Perjalanan menyusuri Goa Kerek serasa berhari-hari lamanya. Dalam petualann ini, traveler harus melewati riak sungai dan patahan gua yang tak terlihat dasarnya sama sekali. Untuk mengidentifikasi kedalaman patahan hanya dapat dilakukan dengan memperkirakan suara yang memantul, dari percikan air yang bergerak menuju dasar nan hitam. 

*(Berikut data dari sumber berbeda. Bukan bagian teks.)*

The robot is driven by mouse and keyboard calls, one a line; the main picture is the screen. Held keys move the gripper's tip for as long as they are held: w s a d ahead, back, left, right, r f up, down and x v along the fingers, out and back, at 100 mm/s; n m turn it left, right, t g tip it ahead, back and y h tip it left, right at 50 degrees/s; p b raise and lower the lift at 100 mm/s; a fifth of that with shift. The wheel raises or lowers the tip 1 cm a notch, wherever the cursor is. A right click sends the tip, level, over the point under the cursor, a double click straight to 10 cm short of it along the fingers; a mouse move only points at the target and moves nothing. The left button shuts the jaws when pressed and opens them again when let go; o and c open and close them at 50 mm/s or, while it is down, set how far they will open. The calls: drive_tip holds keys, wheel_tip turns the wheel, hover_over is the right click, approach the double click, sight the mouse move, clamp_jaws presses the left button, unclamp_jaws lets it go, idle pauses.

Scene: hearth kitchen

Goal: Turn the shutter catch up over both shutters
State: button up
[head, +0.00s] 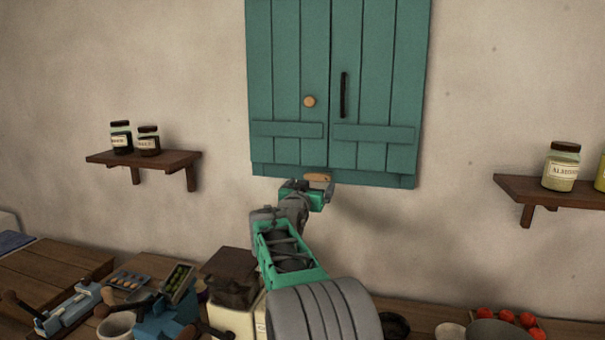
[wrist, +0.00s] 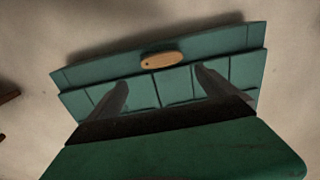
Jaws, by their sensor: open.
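The two teal shutters (head: 290,72) stand closed side by side on the wall, and they also show in the wrist view (wrist: 188,87). The left one has a round wooden knob (head: 309,101), the right one a dark vertical handle (head: 344,95). The shutter catch (head: 318,177) is a small light-wood bar at their bottom edge. It lies flat, along the lower frame board, and shows whole in the wrist view (wrist: 162,60). My gripper (head: 322,194) is just below the catch. In the wrist view its open fingers (wrist: 160,82) point toward the shutters, with the catch ahead between them, apart from both.
A wooden shelf with jars (head: 143,159) is on the wall at left, another (head: 545,192) at right. The counter below holds a blue device (head: 165,318), a brown-topped canister (head: 230,280), and a bowl near red tomatoes (head: 505,316). The wall around the shutters is clear.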

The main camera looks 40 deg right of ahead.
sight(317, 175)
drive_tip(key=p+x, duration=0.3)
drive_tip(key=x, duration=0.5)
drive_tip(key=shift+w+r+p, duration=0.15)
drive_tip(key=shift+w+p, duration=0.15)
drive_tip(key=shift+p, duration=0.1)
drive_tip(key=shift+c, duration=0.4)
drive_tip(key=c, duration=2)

Dasarnya tetap tak terlihat, walau sudah disinari dengan cahaya. Kubangan lumpur setinggi dengkul sungguh menguras tenaga. Di antara keletihan yang menyapa itu, tetap juga tak tahu di mana ujung goa akan berakhir. Setelah 4 jam bergelut di dalam kegelapan dan kedalaman sampailah kami di pintu keluar.

Perasaan lega luar biasa saat pertama kali melihat ujung gua. Panas mentari serasa berkah luar biasa. Selanjutnya kami menuju ke air terjun yang terletak tak jauh dari gua, untuk membersihkan wearpack yang sudah berganti warna, dari orange menjadi cokelat. 

Sesekali berenang di airnya yang bening, seketika menjadi cokelat karena kedatangan makhluk-makhluk buruk rupa seperti kami. Tapi bocah-bocah kampung yang turut berenang-senang bersama kami tak komplain sama sekali. Alih-alih menunjukkan muka merengut, sesekali mereka menggoda dan turut membantu membersihkan wearpack dan boot kotor karena lumpur gua.

Setelah bebersih ala kadarnya, kami pun kembali ke penginapan. Mandi dan makan siang lalu packing untuk kembali ke Ibukota. "Been there done that, after all. Ini adalah kegiatan yang pantas untuk dicoba. Menyusuri Goa Kerek benar-benar menjadi petualangan tak terlupakan.